The strange case of Lord Maginnis
David Cameron may have secured an outright majority in the House of Commons, but in the Lords the Conservatives face a trickier arithmetical task pushing through all their policies.
So you might think they would be glad of an extra vote.
The former Ulster Unionist leader David Trimble is now, of course, a Tory peer, and for a short while this week it looked like his old colleague Lord Maginnis was heading in the same direction.
The former Fermanagh and South Tyrone MP told his local paper that, given the challenge posed by Scottish nationalism, he had decided to side with the Conservatives.
However, some elements to the story looked strange - not least that David Cameron's "personal invitation" referred to in the report reads like a generic e-mail punting for new members.
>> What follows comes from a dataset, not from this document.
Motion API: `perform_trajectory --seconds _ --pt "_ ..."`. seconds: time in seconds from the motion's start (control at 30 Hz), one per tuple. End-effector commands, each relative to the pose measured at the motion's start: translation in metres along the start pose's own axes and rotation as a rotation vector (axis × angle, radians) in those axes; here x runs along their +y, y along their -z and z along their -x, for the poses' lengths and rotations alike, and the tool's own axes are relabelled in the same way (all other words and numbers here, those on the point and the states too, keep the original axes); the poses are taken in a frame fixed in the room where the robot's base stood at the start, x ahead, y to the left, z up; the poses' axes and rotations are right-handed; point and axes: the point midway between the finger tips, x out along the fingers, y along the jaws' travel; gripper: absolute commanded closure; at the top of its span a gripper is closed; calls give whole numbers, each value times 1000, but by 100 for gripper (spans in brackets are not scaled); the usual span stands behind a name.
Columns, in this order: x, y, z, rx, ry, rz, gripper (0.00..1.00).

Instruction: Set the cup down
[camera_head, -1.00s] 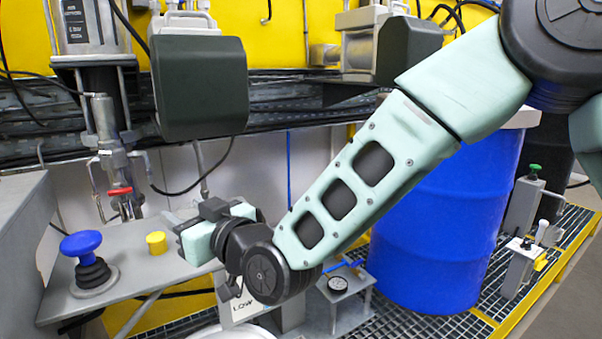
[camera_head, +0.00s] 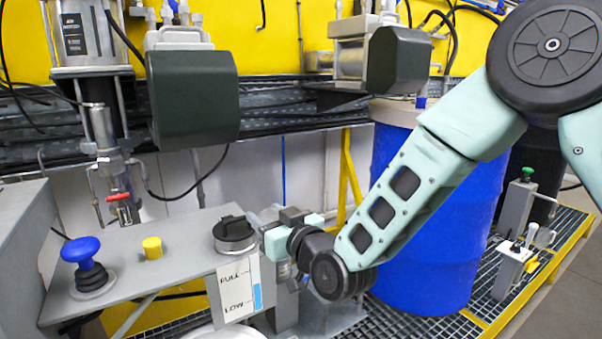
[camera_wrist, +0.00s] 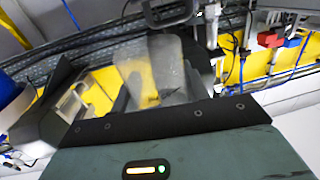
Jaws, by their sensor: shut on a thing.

Sure enough, within a short time the Conservatives clarified that Lord Maginnis had "made an application to join, but it was declined".
"The party reserves the right to refuse membership," it said.
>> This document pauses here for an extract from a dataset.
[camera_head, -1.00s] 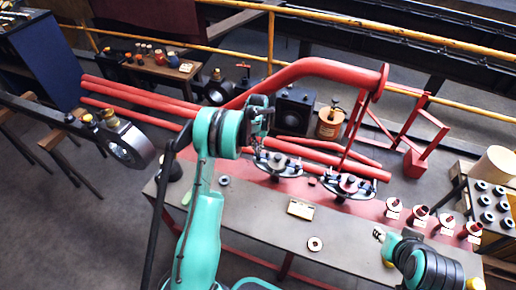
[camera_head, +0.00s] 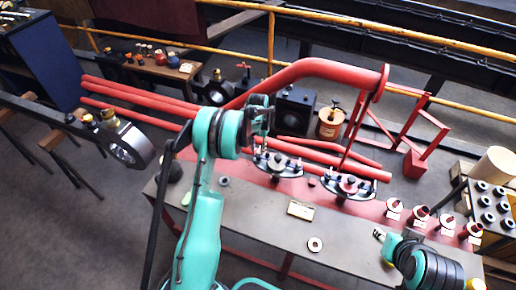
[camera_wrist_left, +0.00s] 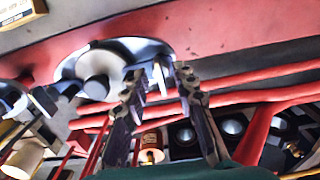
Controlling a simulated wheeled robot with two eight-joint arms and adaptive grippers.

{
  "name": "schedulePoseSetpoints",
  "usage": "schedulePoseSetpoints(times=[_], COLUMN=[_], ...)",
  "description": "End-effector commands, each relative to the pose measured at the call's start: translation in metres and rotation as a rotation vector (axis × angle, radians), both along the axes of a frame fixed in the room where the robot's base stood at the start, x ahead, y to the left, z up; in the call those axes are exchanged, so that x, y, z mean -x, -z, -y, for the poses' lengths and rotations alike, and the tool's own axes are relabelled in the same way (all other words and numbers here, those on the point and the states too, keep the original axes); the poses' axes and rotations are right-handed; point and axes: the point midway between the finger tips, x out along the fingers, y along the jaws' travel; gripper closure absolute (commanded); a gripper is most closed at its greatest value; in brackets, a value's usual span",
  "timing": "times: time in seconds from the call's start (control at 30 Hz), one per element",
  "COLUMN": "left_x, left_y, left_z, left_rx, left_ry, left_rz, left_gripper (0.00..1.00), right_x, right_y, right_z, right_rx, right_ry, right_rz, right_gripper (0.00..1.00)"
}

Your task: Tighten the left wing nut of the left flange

One can speculate that the Tories might have made their decision after considering the circumstances in which Lord Maginnis left the Ulster Unionists, including his controversial comments about same-sex marriage and bestiality.
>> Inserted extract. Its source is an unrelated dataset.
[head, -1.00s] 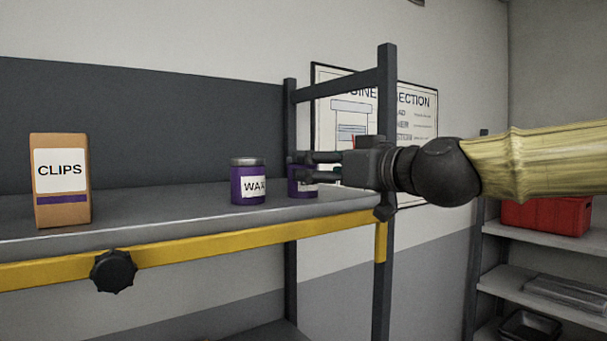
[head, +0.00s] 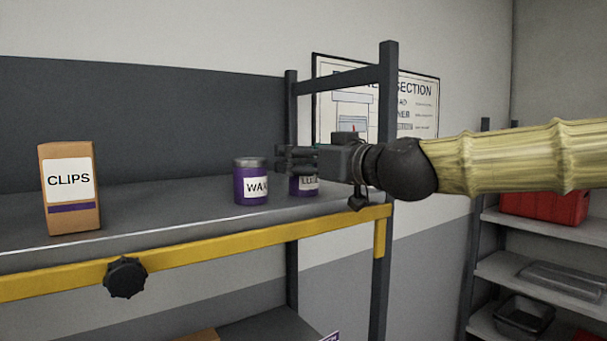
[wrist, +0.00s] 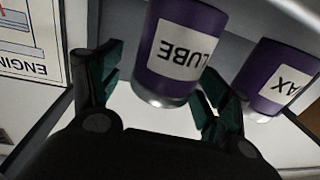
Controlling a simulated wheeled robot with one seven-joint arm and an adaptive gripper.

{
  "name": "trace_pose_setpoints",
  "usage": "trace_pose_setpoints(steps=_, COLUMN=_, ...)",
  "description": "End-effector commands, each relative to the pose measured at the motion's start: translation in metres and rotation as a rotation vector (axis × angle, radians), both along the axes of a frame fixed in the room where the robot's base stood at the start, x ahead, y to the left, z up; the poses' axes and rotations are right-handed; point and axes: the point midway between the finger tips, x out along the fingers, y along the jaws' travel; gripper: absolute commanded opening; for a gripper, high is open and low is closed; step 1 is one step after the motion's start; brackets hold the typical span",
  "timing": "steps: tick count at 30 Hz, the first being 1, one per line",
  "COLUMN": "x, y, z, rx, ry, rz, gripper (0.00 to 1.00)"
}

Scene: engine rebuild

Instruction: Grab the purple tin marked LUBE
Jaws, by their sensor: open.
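The purple LUBE tin (head: 304,186) stands on the shelf (head: 150,212) near its right end, partly hidden behind my gripper in the head view. In the wrist view the LUBE tin (wrist: 183,52) appears upside down, just beyond and between the fingertips. My gripper (head: 284,158) is open and empty, reaching in from the right; in the head view its fingers overlap the tin's upper part. It also shows in the wrist view (wrist: 160,88). I cannot tell whether a finger touches the tin.
A purple WAX tin (head: 251,182) stands close to the left of the LUBE tin, near the right-hand finger in the wrist view (wrist: 278,78). A CLIPS box (head: 70,190) is further left. A dark shelf post (head: 388,90) rises beside my arm.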

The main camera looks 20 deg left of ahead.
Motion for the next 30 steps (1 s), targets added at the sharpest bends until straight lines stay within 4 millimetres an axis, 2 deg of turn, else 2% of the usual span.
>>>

But there is also another subtext to this story - an evident antipathy between the peer and the Northern Ireland secretary of state.
When Theresa Villiers was reappointed after the election, Lord Maginnis released an extraordinarily critical statement, arguing she was "considered by many to have little interest and virtually no understanding of the problems and sensitivities required for the position".
Lord Maginnis continued that Ms Villiers had "easily the poorest record of any who have held that post over the past 43 years".
While many might share the peer's evaluation that the pre-Christmas Stormont House Agreement has "virtually eroded before the ink on it was even dry", a more surprising line of attack to the uninitiated will have been his hostility towards Theresa Villiers' attitude, not to the division of Ireland, but to the division of Cyprus.
Ms Villiers' constituency of Barnet has an active Cypriot community, who regard their local MP as a "stalwart and an asset".
Ms Villiers demands "justice for Cyprus" and at a recent meeting during the election campaign pointed out that the Conservative manifesto backed Cypriots' efforts "to find a peaceful and lasting settlement to reunite their island".
By contrast, Lord Maginnis is a staunch supporter of Turkish northern Cyprus, speaking on behalf of their cause in the House of Lords and contributing a foreword to an authorised biography of the Turkish Cypriot leader Rauf Denktas released earlier this year.
In his statement on Ms Villiers' reappointment, Lord Maginnis criticised what he called her "high profile association" with the Greek Cypriot government which he described as "the inheritors of EOKA and EOKA-B terrorism".
The peer also questioned Ms Villiers' understanding of Middle-Eastern politics.
Lord Maginnis told me he remains a member of the Association of Conservative Peers and implied that the Tory statement saying he'd been declined membership wasn't the end of the matter.
But, while he and Ms Villiers might share the same view when it comes to the constitutional status of Northern Ireland, it seems unlikely they will be able to bridge their differences over the partition of an island 2,000 miles away in the Mediterranean.
No doubt the Conservative party is big enough to include members with different perspectives on the Cypriot situation, but the peer's full frontal assault on the secretary of state might have been another element the Tories will have pondered in assessing Lord Maginnis's application.